3. Stanley Baldwin (1867-1947) was a Conservative MP during 1908-37, Prime Minister during 1923-24, 1924-29, and, at the head of the National Government, 1935-37.

4. Walter Runciman, First Viscount Runciman of Doxford (1870-1949) was a Liberal MP during 1899-1900, 1902-18 and 1924-31 and a National Liberal MP during 1931-37, and President of the Board of Trade during 1931-37.

5. A series of seven treaties were signed at Locarno in October 1925 in an attempt to reinforce the post-First World War settlement in Western and Central Europe and to normalise relations with Germany. It guaranteed Germany’s western frontiers, but allowed for negotiations in respect of its border with Poland.

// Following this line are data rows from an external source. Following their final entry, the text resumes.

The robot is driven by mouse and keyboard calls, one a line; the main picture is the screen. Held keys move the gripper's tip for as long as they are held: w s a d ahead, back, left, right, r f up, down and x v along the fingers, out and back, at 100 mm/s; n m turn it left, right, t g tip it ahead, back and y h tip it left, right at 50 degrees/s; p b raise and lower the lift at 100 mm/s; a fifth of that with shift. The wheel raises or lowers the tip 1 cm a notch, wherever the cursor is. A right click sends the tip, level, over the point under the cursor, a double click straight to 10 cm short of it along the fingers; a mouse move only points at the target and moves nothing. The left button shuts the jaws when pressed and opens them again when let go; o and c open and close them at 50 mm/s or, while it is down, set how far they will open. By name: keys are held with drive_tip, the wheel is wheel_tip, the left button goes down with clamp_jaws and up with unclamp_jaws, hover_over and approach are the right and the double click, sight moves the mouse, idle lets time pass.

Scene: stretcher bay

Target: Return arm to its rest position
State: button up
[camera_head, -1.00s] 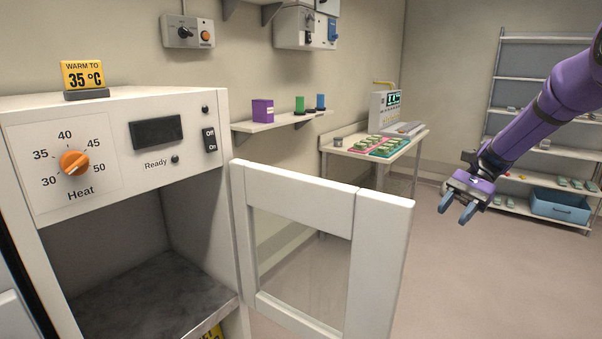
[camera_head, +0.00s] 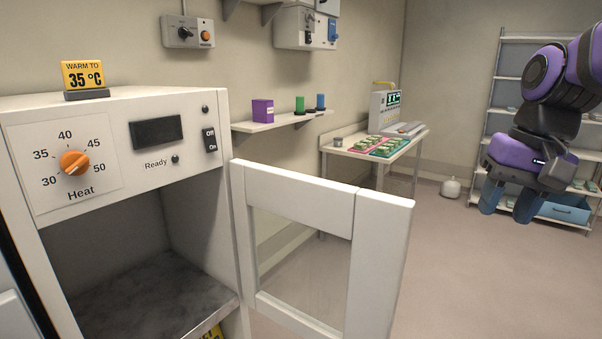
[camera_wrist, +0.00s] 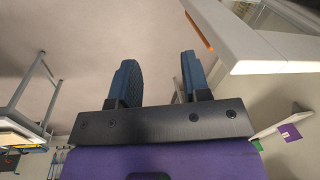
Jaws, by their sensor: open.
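My purple arm is folded in at the right of the head view, with my gripper (camera_head: 508,203) hanging fingers down in front of the back shelves. In the wrist view my gripper's two blue fingers (camera_wrist: 158,80) are apart, with bare floor and nothing between them. It is open and empty, and apart from every surface in the head view. The white warming cabinet (camera_head: 130,105) stands at the left with its glass-paned door (camera_head: 300,195) swung open. Its inside looks empty.
The open door juts into the room left of my gripper; its edge also shows in the wrist view (camera_wrist: 265,50). A side table (camera_head: 405,150) with trays stands behind. A metal shelf rack (camera_head: 540,78) with a blue bin (camera_head: 565,208) stands at the back right. The floor between is clear.

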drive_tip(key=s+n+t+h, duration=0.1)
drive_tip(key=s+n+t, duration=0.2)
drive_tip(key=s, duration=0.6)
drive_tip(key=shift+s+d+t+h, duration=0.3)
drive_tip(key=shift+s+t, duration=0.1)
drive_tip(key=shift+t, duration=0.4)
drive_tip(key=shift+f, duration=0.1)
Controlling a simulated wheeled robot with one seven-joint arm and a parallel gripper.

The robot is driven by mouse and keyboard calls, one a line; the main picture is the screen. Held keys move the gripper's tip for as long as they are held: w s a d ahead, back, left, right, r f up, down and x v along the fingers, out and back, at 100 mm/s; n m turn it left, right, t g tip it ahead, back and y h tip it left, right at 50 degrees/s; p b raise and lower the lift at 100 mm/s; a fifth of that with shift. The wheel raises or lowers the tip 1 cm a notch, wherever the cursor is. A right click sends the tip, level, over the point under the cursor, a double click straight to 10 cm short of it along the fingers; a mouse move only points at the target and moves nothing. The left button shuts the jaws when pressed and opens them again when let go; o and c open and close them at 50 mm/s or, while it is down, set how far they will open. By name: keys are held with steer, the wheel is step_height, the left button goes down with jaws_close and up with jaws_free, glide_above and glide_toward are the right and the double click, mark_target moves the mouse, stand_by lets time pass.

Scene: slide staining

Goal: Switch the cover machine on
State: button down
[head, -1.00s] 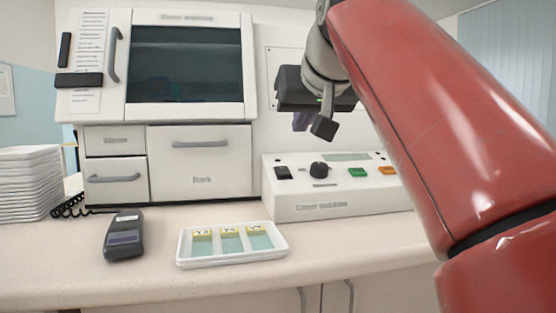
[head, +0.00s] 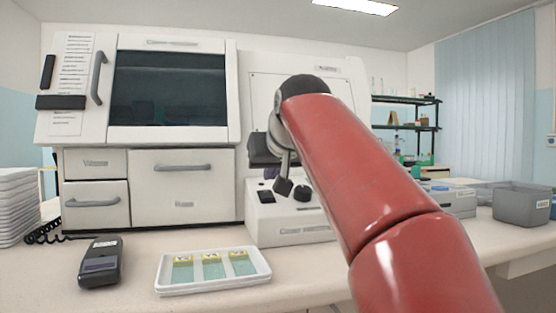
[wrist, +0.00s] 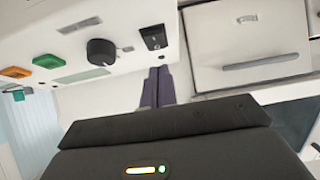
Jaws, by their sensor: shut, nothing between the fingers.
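The cover machine (head: 290,231) is a white unit with a low control panel at the front. In the wrist view, which is turned over, its black rocker switch (wrist: 153,38) sits beside a black round knob (wrist: 101,52). My gripper (wrist: 158,70) is shut and empty, its purple fingers together and pointing at the switch, with their tips close to its edge. I cannot tell whether they touch it.
A green button (wrist: 47,66) and an orange button (wrist: 16,72) lie past the knob. A slide tray (head: 214,285) and a dark handheld device (head: 101,262) are on the counter in front. A large cabinet with drawers (head: 181,184) stands left of the panel.

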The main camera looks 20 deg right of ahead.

6. The Franco – Soviet Treaty of Mutual Assistance was concluded on 2 May 1935. It declared that the Soviet Union and France were bound to support one another were either to be subjected to an unprovoked attack by a third party. The text can be found at Franco-Soviet_Treaty_of_Mutual_Assistance.

7. The Daily Herald reflected the opinion of the leadership of the Labour Party, that is, a right-wing social-democratic standpoint.

8. The Daily Mail was – and remains to this day – an able mobiliser of petit-bourgeois, right-wing opinion. At this point, it was sympathetic to fascism, both at home and abroad.

9. Harold Sidney Harmsworth, First Viscount Rothermere (1868-1940) was the founder of several newspapers, including the Daily Mirror, and he took over the Daily Mail from his elder brother, Alfred Charles William Harmsworth, First Viscount Northcliffe (1865-1922), upon his death.